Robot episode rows
──────────

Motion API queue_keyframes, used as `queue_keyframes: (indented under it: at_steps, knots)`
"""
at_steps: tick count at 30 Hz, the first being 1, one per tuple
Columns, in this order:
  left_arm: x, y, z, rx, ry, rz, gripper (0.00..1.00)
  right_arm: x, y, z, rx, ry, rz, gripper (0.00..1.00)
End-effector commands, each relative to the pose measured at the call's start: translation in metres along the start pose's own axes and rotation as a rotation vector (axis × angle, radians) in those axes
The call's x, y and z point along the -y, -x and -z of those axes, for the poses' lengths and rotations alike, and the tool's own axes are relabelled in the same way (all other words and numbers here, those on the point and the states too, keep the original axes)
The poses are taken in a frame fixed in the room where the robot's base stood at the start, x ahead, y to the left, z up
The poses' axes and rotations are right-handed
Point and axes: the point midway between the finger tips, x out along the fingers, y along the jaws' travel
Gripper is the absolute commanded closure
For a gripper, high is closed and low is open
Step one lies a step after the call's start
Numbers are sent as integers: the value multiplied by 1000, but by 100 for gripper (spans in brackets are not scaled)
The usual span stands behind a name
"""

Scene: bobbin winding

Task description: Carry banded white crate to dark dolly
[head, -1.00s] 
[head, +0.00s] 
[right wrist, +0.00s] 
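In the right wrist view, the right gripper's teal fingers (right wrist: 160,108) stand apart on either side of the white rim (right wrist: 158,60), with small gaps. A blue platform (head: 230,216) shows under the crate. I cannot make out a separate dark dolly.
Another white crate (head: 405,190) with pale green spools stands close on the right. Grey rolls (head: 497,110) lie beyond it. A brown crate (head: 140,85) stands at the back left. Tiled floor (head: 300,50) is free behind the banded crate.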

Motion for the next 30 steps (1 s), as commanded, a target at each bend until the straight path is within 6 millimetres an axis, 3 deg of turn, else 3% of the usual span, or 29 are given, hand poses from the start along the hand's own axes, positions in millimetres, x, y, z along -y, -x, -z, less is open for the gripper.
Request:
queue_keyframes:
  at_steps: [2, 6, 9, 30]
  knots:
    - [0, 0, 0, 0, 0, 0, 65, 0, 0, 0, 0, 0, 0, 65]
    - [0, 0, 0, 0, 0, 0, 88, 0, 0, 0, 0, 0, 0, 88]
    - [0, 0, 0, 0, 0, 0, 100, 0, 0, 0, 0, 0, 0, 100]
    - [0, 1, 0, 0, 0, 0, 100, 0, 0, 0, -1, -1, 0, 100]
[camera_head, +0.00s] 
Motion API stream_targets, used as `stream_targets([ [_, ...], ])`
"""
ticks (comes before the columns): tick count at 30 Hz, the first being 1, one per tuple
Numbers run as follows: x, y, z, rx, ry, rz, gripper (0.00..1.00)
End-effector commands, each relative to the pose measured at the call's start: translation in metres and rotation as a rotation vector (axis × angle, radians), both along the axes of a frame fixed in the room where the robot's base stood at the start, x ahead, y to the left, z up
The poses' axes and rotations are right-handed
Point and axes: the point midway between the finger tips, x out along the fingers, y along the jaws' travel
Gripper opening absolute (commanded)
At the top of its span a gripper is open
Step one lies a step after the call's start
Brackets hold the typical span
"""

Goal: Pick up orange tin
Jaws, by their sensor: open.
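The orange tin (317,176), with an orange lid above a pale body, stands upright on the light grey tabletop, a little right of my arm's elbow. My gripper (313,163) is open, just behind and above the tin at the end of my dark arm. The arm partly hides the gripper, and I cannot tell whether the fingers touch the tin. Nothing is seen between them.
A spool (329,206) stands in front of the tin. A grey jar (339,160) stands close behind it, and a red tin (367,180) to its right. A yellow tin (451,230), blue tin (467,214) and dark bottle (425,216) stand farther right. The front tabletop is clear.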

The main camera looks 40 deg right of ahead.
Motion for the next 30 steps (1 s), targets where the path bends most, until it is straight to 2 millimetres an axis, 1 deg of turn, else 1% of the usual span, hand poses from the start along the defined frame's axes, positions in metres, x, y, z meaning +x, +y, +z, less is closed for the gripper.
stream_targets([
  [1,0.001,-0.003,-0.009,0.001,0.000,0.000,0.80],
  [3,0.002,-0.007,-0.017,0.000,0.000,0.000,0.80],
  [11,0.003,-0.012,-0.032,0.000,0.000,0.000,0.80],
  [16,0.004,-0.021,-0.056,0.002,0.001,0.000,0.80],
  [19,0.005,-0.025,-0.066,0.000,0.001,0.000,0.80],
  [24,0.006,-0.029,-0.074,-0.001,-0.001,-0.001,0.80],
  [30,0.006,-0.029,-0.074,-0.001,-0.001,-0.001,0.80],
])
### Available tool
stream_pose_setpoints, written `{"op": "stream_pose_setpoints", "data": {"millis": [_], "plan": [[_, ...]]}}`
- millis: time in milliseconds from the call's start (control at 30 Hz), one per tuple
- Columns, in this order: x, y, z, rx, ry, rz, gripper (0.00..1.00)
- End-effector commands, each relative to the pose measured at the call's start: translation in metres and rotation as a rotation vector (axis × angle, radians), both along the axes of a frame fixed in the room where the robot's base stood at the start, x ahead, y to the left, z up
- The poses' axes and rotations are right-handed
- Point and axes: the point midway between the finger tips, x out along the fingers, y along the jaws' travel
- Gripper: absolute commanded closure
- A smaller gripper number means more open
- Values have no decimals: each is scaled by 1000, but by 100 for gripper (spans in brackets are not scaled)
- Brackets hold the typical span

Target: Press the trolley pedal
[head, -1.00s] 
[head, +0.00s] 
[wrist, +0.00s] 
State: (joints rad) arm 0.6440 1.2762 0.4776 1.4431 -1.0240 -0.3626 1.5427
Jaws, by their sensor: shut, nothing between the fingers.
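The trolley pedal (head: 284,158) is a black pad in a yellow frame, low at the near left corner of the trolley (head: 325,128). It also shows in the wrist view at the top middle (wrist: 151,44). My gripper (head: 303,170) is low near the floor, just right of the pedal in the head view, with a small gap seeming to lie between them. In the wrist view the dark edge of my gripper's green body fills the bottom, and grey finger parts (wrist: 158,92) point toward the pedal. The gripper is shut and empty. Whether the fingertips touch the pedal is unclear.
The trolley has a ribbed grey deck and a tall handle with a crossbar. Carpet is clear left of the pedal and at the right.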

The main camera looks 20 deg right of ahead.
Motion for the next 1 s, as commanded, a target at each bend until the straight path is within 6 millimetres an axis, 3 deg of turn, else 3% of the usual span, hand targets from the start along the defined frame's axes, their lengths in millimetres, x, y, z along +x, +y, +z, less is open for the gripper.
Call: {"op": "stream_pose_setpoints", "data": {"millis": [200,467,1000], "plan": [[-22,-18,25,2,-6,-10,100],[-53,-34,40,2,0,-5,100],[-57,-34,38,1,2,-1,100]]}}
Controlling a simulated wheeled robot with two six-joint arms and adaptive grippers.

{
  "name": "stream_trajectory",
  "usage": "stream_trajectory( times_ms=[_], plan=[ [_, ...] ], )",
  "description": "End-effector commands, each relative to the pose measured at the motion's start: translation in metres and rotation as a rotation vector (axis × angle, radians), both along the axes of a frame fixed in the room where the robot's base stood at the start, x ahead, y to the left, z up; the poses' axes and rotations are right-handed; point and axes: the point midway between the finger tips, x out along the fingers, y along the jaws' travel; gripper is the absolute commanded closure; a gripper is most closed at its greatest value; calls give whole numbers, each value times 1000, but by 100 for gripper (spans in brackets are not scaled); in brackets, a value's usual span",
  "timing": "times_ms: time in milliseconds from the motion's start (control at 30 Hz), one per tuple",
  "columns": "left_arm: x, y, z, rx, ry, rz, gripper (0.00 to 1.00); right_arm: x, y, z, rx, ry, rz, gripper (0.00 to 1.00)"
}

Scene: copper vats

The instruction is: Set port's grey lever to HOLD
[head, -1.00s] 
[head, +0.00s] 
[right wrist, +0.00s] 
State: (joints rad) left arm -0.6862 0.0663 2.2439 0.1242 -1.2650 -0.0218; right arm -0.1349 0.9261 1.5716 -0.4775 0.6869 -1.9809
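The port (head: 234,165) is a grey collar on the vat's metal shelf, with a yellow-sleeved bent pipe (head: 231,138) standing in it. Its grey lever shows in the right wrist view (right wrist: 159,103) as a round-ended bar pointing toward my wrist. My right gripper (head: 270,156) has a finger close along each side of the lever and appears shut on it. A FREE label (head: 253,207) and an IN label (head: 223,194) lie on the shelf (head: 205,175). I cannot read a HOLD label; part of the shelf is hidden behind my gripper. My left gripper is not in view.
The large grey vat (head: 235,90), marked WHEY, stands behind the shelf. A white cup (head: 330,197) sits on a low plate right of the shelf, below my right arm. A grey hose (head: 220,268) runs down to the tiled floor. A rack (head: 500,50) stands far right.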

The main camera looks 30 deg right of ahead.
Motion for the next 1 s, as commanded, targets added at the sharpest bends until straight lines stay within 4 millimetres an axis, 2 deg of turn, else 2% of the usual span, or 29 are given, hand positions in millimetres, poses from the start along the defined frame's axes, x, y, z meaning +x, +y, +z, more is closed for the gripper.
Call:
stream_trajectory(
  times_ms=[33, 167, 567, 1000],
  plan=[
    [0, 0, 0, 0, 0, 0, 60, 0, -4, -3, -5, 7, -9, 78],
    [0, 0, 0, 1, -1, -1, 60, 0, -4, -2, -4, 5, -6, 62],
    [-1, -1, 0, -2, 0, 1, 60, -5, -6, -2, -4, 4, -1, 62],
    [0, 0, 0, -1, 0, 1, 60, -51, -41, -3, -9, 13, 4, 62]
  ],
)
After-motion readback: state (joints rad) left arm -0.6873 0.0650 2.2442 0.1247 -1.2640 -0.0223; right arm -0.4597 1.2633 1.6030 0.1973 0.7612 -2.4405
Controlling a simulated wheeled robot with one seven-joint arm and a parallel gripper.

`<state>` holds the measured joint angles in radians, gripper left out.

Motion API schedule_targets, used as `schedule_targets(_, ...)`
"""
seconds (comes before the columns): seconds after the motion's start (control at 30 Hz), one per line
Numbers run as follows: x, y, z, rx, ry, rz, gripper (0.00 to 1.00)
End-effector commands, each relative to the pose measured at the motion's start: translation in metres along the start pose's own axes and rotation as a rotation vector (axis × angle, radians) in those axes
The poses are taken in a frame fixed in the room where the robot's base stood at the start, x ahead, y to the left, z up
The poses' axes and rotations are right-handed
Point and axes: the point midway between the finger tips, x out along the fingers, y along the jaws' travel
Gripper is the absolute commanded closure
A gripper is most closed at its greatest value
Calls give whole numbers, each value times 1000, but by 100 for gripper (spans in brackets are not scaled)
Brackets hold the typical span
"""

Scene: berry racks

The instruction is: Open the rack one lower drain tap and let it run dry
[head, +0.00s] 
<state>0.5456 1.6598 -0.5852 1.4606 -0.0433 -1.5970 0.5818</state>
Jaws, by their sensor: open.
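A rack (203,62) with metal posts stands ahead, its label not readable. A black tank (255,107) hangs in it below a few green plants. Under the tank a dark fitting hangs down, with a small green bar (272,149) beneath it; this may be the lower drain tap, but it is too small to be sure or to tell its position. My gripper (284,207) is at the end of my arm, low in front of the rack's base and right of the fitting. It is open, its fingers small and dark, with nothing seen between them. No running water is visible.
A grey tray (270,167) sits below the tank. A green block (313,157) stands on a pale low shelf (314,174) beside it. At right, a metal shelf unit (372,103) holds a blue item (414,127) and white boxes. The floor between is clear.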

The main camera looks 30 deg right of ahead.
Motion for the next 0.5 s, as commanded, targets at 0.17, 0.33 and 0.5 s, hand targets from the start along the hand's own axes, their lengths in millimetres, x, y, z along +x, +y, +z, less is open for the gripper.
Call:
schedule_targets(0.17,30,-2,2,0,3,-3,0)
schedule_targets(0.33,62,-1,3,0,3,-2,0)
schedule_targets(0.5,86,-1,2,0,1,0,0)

──────────

● YOUR GOAL
Starting with the line with "The main camera looks 40 deg right of ahead." and ending with the line with "- Gripper: absolute commanded closure", extract every line exactly and nothing outside that span.

● EXERCISE ANSWER
The main camera looks 40 deg right of ahead.
Motion for the next 30 steps (1 s), targets where the path bends most, until it is straight to 2 millimetres an axis, 1 deg of turn, else 1% of the usual span, hand poses from the start along the defined frame's axes, positions in metres, x, y, z meaning +x, +y, +z, less is closed for the gripper.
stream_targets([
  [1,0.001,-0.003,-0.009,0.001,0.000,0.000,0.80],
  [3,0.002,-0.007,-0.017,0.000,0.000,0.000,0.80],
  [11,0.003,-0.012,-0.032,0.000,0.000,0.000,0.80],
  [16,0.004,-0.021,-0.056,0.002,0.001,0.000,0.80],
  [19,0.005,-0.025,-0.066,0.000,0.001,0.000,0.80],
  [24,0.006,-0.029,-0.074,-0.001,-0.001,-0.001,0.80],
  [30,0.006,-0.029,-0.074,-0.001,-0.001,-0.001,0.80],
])
### Available tool
stream_pose_setpoints, written `{"op": "stream_pose_setpoints", "data": {"millis": [_], "plan": [[_, ...]]}}`
- millis: time in milliseconds from the call's start (control at 30 Hz), one per tuple
- Columns, in this order: x, y, z, rx, ry, rz, gripper (0.00..1.00)
- End-effector commands, each relative to the pose measured at the call's start: translation in metres and rotation as a rotation vector (axis × angle, radians), both along the axes of a frame fixed in the room where the robot's base stood at the start, x ahead, y to the left, z up
- The poses' axes and rotations are right-handed
- Point and axes: the point midway between the finger tips, x out along the fingers, y along the jaws' travel
- Gripper: absolute commanded closure

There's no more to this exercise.